The bubble gets bigger
Cardoso’s “whale” still has obstacles to overcome as it swims towards greater development. “An overvalued currency, trade deficit, and to a certain degree inflation,” comments Ricardo Delgado, a Buenos Aires-born economist who, after working as an analyst for successive Argentinean governments, set up a consultancy in São Paulo seven years ago. “A number of indicators suggest we’re looking at a bubble, as in the property market. All of this relates to the strong real and high revenues from foreign capital,” he adds. Delgado is spot on. Last April, Brazilian magazine Veja revealed that Rio de Janeiro, which will host the 2016 Olympic Games, is now the fourth most expensive city in the world. In neighbourhoods such as Ipanema, prices have increased 380% over the last five years.
The fiscal adjustments which Dilma Rousseff implemented last year to cool off the economy show that the authorities are aware of speculation-related risks. Meanwhile, the whole world is in love with “Brand Brazil.” CNN has named Brazilians the coolest people on the planet. We envy them their sportsmen, their supermodels (Adriana Lima is an ambassador for IWC), their films and their food. It’s no coincidence that Parmigiani, in a much commented-on initiative, is sponsoring the Confederaçao Brasileira de Futebol, whose representatives include football legend Ronaldo. The brand issued a special-edition Pershing chronograph to mark the event.
The majority of watchmakers want just one thing from Brazil: lower taxes.

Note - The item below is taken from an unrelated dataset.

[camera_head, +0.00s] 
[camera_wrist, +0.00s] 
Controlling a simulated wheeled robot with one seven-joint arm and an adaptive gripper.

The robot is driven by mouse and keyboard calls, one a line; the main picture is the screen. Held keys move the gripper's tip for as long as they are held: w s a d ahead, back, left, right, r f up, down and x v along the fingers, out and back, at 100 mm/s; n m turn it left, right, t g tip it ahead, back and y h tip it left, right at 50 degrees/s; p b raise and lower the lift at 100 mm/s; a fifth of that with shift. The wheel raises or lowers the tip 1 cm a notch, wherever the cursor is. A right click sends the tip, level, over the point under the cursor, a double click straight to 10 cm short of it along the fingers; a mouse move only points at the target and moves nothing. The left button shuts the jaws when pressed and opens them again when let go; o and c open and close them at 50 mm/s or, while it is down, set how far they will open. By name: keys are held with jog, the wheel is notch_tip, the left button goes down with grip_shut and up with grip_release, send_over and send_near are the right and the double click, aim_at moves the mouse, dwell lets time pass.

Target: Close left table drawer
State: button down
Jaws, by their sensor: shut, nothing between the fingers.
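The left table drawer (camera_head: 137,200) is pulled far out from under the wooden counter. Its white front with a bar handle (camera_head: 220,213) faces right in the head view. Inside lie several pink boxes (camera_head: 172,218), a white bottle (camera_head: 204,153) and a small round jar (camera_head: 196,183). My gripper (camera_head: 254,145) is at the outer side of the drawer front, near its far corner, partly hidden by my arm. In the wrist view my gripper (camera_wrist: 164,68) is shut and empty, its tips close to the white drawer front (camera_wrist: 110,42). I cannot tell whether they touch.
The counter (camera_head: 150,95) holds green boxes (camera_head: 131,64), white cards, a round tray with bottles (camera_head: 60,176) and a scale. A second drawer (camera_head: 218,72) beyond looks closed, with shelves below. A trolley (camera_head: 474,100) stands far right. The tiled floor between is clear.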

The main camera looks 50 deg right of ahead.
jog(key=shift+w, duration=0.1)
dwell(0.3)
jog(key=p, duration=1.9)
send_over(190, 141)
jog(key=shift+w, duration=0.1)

As well as benefiting watch brands that could set up in the country, and their potential clients, such a move would have a positive impact on Brazil’s major jewellers, like Frattina in São Paulo, Sara in Rio and Porto Alegre, Griffiths in Brasilia, or chains such as H. Stern. The door would then be wide open for fine watchmaking to find all kinds of interesting ways to celebrate the land of samba and carnival. Already, Patek Philippe’s catalogue includes a special line, Gondolo, which it developed in collaboration with a Brazilian jeweller.